On the music Belinda Drew wrote;
“For me, music is an integral part of any production, and for Amy’s View, my concept was clear and simple: English, 20th Century, piano. There was the added challenge of finding something to fulfil David Hare’s very specific stage direction in Act 4 for ‘the overwhelming sound of a string orchestra’. In Gerald Finzi’s ‘Eclogue’. I believe I found the perfect combination of all my desired elements. Originally written as the slow movement of an intended piano concerto, Finzi died before completion, and the 12 minute piece was posthumously published in its own right. I hope you will love it as much as we have come to, with its poignancy of themes and harmonies.”
|Dominic played by Steve Clark
Exploding onto the drama scene in 1963 with a memorable and definitive Second Sheep in his infant school production of The Nativity, Steve - a Masker for 15 years - was last seen at the Nuffield being upstaged by a very dead and faintly dripping rat. Drawn to the parts of cruelly-dealt heroes meeting with grisly fates (Misery’s Paul Sheldon, John Proctor in RAODS’ The Crucible, Grandier in The Devils), Steve has also appeared as Gary in Noises Off, Angel Clare in Tess, and Lopakhin in The Cherry Orchard - all thrilling literally several Southampton theatregoers. Steve is delighted to be back on stage with Ros and Nicky, and says a big Thanks to Sue.

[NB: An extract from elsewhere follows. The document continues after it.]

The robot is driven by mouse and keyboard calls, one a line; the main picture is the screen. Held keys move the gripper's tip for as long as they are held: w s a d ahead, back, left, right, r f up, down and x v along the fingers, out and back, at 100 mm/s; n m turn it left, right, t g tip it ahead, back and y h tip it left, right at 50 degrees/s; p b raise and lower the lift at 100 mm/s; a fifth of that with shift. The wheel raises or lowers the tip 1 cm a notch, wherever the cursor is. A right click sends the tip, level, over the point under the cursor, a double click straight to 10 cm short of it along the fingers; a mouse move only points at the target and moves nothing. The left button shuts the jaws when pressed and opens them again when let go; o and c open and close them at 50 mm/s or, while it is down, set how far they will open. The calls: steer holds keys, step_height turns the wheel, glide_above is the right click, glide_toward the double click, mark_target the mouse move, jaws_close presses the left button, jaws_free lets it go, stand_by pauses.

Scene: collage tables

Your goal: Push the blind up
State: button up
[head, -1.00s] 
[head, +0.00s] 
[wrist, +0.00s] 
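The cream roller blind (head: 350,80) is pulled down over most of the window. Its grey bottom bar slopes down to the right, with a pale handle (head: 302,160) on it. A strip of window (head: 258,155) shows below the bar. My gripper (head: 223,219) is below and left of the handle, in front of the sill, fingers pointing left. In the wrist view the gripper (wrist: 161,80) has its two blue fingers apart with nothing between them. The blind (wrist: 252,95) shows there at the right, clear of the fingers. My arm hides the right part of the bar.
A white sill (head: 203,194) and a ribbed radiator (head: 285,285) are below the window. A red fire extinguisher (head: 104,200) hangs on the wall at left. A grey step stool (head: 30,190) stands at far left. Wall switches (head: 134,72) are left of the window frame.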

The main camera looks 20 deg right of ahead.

|Amy played by Nicky Housham
After studying drama at Queen Mary’s College, Basingstoke (1994), Nicky has performed with a number of theatre companies. During 2000 she worked for Murder Mystery Southern Ltd., taking on a variety of characters at murder mystery days and dinner parties! Nicky received the Maskers ‘David Bartlett Award’ for Best Supporting Actor in l999 for her performance of Dunyasha in The Cherry Orchard. She has twice been nominated for Best Comedy Actress at the Echo Curtain Call Awards, for performances of Juliette in Thieves Carnival (1999), and Lady Teazle in A School for Scandal (2000). Nicky spent time earlier this year travelling the east coast of Australia and plans to spend 8 months of 2003 on a voluntary development programme with secondary children in Tanzania. Nicky is looking forward to her third appearance at the Nuffield and the challenging role of Amy!
|Evelyn played by Mollie Manns
A Masker since 1970, Mollie has been involved in countless productions both as actor and director. Her most celebrated role for the Maskers was as Helene Hanf in 84 Charing Cross Road (also directed by Belinda Drew), and her most recent - Beline in The Hypochondriac at Mottisfont. Director’s credits include Wild Oats at Mottisfont and Cider with Rosie at the Nuffield Theatre. Mollie wishes it to be known that ageing up for Evelyn has been her most difficult role so far!
|Esme played by Ros Liddiard
Ros became a Masker 15 years ago, when she played The Mother in the one-act comedy Have You Met Our Rabbit? She found herself cast opposite the awesome and energetic talent of Alan Watson’s family pet rabbit, ‘The Colonel’. Ros feels lucky to have survived with both dignity and limbs intact.
Other Maskers productions include Rose (Rose), Noises Off (Dotty Otley), The Rover (Angellica Bianca). With Maskers she directed A Day in the Death of Joe Egg for Nuffield audiences. Other major roles include Kate in Dancing at Lughnasa and Katherina in The Taming of the Shrew, both for A Motley Crew. Ros was delighted to join the Chorus of Greek Women in Patrick Sandfords’ The Bacchae. Her somewhat nomadic theatrical career has seen her playing The Witch of the North & Aunt Em in The Wizard of Oz in Brighton, The Nurse in Romeo & Juliet at Westminster Theatre, London, and she has just completed a nationwide tour of Having a Ball by Alan Bleasdale. TV credits include Peak Practice and Big Meg, Little Meg
|Frank played by Alan Watson
Having played a eunuch, a satyr, a bull and, at this year’s Maskers Production at Mottisfont, a gormless idiot, Alan is grateful to Belinda for offering him his greatest,acting challenge yet; a normal, middle-class Englishman.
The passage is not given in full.